With each of Williams’ great successes has come abrupt change. He has pinball bounced from Morehouse philosophy scholar to cerebral street sermonizer to breakout indie actor, from hallucinatory hip-hop alchemist to dreadlocked mohawk rockstar, vibing Nine Inch Nails, scurrying across tones, modes and media to defy categorization. He has read published poetry volumes to operahouse audiences with full orchestral backing. He has contributed to the New York Times, voiced Jean Michel Basquiat in Downtown 81 and cut records with Rick Rubin and Trent Reznor. Throughout all these chaotic ventures, Saul Williams has been one steady thing: an uncompromising voice determined to tap the adrenaline center of his existence with any tool he can get his hands on.
With 2011 release Volcanic Sunlight, Williams distills his lifelong pursuit of incendiary, gut-felt joy down from an “Amethyst Rocks” prison riff, my culture is lima beans and tambourines/ dreams, manifest dreams real, not consistent with rationale/ I dance for no reason, to an ecstatic and trance inducive ” come on everybody dance with me”. He calls it a pop album. A dance album. Volcanic Sunlight is a TV On The Radio twist on his regular Rage Against TheMachine, inspired by a life lived for love – by parents, parenthood and by time spent in Brazil as a teenager in a mansion with speakers that carried the songs of live exotic birds in the hallways, to all the rooms of the house.

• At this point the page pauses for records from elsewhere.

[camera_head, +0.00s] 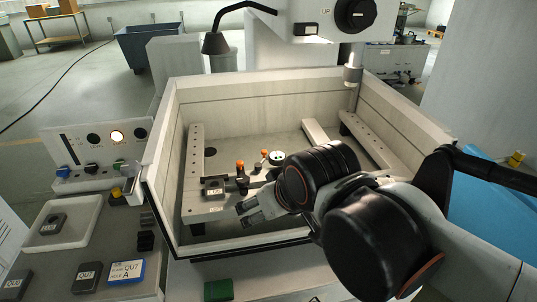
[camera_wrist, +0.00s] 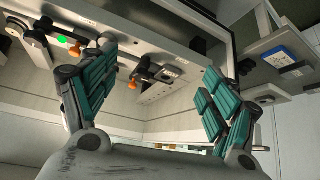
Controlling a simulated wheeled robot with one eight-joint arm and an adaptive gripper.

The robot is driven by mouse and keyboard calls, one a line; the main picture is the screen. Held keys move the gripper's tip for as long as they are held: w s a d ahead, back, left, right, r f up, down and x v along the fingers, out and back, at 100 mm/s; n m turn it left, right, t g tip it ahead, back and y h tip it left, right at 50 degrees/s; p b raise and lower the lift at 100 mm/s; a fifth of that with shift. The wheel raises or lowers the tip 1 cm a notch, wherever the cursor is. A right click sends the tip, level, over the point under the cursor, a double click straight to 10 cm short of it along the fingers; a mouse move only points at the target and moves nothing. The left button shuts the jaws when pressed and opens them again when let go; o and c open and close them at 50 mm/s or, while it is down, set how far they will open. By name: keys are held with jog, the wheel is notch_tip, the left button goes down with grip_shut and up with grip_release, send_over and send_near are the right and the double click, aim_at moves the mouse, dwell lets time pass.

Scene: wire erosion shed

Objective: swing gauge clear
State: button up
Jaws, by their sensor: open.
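The gauge (camera_head: 276,156) is a small round white dial with a green spot, low inside the open machine tank (camera_head: 250,88). Two orange-topped clamp posts (camera_head: 239,165) stand left of the dial; orange knobs show in the wrist view (camera_wrist: 132,85). A small workpiece block (camera_head: 214,187) sits on the plate nearby. My gripper (camera_head: 252,211) is inside the tank in front of these parts. Its teal-padded fingers (camera_wrist: 158,62) are spread and empty. I see no contact with the gauge.
Tank walls surround my gripper. A rail with holes (camera_head: 195,155) stands at left, another (camera_head: 367,140) at right. The machine head (camera_head: 335,18) hangs above the back. A control panel (camera_head: 98,148) and a white tray (camera_head: 75,243) lie outside at left.

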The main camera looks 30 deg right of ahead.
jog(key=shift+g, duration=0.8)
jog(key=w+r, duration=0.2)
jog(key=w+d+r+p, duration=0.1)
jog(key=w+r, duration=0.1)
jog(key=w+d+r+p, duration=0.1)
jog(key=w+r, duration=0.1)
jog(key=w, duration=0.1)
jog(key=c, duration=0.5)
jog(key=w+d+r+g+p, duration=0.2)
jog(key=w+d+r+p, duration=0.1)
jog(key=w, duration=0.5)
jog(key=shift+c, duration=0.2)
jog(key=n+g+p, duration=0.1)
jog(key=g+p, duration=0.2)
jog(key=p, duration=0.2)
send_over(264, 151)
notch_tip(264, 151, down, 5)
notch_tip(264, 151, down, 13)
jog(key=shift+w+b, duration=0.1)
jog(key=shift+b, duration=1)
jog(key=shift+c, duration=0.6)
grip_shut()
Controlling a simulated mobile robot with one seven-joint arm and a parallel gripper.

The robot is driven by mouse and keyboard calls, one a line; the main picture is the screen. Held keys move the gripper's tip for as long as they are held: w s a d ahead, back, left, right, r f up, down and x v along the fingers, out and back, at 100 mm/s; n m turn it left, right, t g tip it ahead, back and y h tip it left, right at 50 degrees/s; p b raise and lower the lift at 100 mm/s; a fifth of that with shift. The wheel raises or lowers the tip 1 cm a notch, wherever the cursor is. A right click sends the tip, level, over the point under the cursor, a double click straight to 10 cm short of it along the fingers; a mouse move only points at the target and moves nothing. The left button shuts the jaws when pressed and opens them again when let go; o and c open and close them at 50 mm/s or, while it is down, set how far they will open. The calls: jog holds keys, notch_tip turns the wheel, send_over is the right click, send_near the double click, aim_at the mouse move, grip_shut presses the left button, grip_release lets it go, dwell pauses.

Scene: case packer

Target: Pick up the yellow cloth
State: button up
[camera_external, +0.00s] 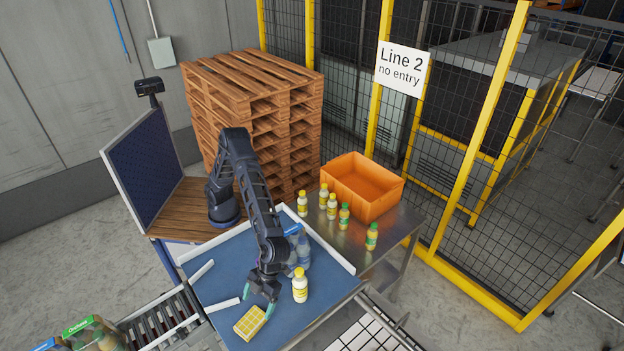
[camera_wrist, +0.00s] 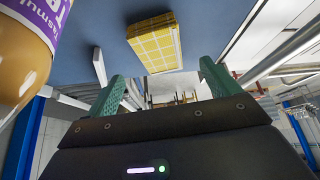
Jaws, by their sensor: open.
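The yellow cloth (camera_external: 250,322) is a flat, folded pad with a pale check pattern. It lies on the blue table surface (camera_external: 226,291) near the front edge. It also shows in the wrist view (camera_wrist: 155,42), ahead of and between the fingers. My gripper (camera_external: 262,292) is low over the table, just behind and to the right of the cloth. In the wrist view my gripper (camera_wrist: 165,86) has its two green fingers spread with nothing between them. I cannot tell the exact height of the fingers above the table.
A yellow-capped bottle (camera_external: 300,286) stands close right of my gripper; a bottle (camera_wrist: 28,50) looms at left in the wrist view. More bottles stand behind my arm and near the orange crate (camera_external: 345,196). White guide rails (camera_external: 328,245) edge the table. A roller conveyor (camera_external: 160,325) lies left.

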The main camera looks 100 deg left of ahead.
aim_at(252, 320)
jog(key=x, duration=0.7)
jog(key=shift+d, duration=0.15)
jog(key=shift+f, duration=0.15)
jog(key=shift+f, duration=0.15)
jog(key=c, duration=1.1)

Recorded in Paris, Williams’ newfound home,Volcanic Sunlight sees the breathless-spat attacks of his early slam poetry reduced to the exultation he was always chasing. He maintains his ferocity and ups the percussion, while losing the frown. Williams has also dropped his trademark verbal traffic jams in favor of more concise emotional outbursts. “There is a lot of fun to be had when you try and fit as many words as you can within a three-minute song,” he recently told Dazed Magazine, “but there is also a lot of fun in trying to get that message across in three words, or better yet when the music can overpower the words and convey something really pure and perfect… It’s as simple as wanting to lift the spirits.”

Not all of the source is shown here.